Some prints, like logos on credit cards, may have more advanced security features when holographic print incorporates specific sequence of images which is ‘played’ when you rotate it against the light source. In this article, we will focus on just two main characteristics above.

Sample data

First, we’ll need to collect the data for analysis – a sequence of frames capturing the holographic print from different angles under directional light source. The optimal way to achieve this is to record a video with a smartphone with torch turned on, like this:

Now, as we have the data to experiment, what’s our plan?
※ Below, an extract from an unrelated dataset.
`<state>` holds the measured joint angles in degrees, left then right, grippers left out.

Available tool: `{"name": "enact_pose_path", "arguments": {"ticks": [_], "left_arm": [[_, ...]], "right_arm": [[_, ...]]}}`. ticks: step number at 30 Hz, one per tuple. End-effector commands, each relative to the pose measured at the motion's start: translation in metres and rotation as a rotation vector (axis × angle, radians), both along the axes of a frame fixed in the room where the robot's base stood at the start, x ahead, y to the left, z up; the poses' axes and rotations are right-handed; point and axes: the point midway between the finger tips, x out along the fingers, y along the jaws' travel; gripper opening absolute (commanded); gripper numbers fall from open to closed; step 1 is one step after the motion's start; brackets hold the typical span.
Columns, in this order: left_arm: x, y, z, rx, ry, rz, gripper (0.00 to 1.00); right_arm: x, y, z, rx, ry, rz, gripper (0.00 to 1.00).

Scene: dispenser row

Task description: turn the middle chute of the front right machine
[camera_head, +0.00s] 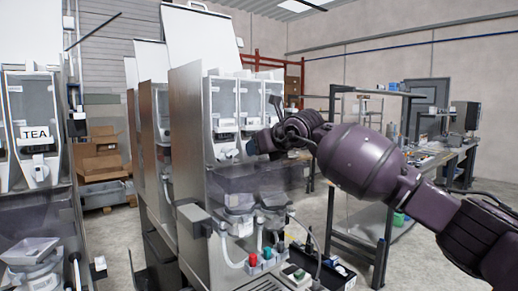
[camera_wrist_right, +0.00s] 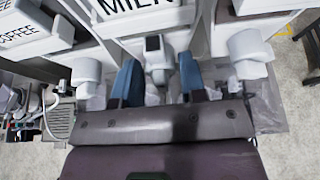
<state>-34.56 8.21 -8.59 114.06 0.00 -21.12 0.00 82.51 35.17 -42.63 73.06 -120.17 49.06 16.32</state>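The front right machine (camera_head: 192,120) stands in the middle of the head view, with several clear canisters at its top. My right gripper (camera_head: 254,146) reaches in from the right to the front of the canisters and hides the middle chute there. In the right wrist view, the white middle chute (camera_wrist_right: 158,62) is below the MILK label (camera_wrist_right: 145,8). The two blue fingers of my right gripper (camera_wrist_right: 157,82) are apart, one on each side of this chute. I cannot tell whether they touch it. My left gripper is not in view.
White chutes flank the middle one, on the left (camera_wrist_right: 87,72) and the right (camera_wrist_right: 249,52). Mixing bowls (camera_head: 240,200) and hoses are below the canisters. A TEA machine (camera_head: 35,165) stands at left. A workbench (camera_head: 440,158) is behind my right arm.

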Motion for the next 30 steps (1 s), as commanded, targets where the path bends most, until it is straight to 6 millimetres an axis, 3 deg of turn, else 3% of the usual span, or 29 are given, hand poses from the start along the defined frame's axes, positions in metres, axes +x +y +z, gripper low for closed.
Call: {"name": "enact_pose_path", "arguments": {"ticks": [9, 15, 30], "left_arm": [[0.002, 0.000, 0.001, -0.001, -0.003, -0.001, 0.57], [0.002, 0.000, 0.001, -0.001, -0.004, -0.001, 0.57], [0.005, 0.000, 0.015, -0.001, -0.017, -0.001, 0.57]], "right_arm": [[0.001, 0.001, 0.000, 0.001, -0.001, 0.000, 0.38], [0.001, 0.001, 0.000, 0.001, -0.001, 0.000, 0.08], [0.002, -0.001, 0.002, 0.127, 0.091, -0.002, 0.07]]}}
  1. Perform segmentation – accurately detect the zone of interest on each frame
  2. Unwarp and stack zone of interest pixels in a way ensuring coordinates match between frames
  3. Analyze resulting data structure to find coordinates of hologram’s pixels
  4. Display results

Image segmentation

Because the object which have holographic print on it (or a camera) will be moving, we’ll need to detect the initial position and track it throughout the frame sequence. In this case, a banknote has a rectangular shape. Let’s start by identifying the biggest rectangle on the image.

# convert to grayscale
gray = cv2.cvtColor(img, cv2.COLOR_BGR2GRAY)
# get corners
features = cv2.goodFeaturesToTrack(gray, 500, 0.01, 10)
corners = features.squeeze()
# get some number of corners closest to corresponding frame corners
corner_candidates = list(map(lambda p: closest(corners, p[0], p[1], HoloDetector.NUM_CANDIDATES),
                             ((0, 0), (0, gray.shape[0]), (gray.shape[1], gray.shape[0]), (gray.shape[1], 0))))
# check for rectangularity and get a maximum area rectangle
combs = itertools.product(*corner_candidates)
max_rect = None
max_area = 0
for c1, c2, c3, c4 in combs:
    # calculate angles using
    angles = [angle(c1 - c2, c3 - c2),
              angle(c2 - c3, c4 - c3),
              angle(c1 - c4, c3 - c4)]
    if np.allclose(angles, np.pi / 2, rtol=0.05):
        area = la.norm(c2 - c1) * la.norm(c3 - c2)
        if area > max_area:
            max_rect = [c1, c2, c3, c4]
            max_area = area

Here, goodFeaturesToTrack function is used to get strong corners from the image, then maximum rectangle of a proper orientation is estimated.

Tracking the movement

An obvious way to track the movement would be to detect corners in a similar way on all consecutive frames, however, this method is not robust to changes in the background and severe rotations of the object. Instead, we will detect initial features inside the rectangle, and estimate their new positions on consecutive frames using optical flow algorithm

# get start keypoints inside rectangle
features = cv2.goodFeaturesToTrack(gray, 1000, 0.01, 19)
rect_contour = np.array(rect).astype(np.int32)
# take only points inside rectangle area
last_features = np.array(list(filter(lambda p: cv2.pointPolygonTest(rect_contour, tuple(p.squeeze()), False), features)))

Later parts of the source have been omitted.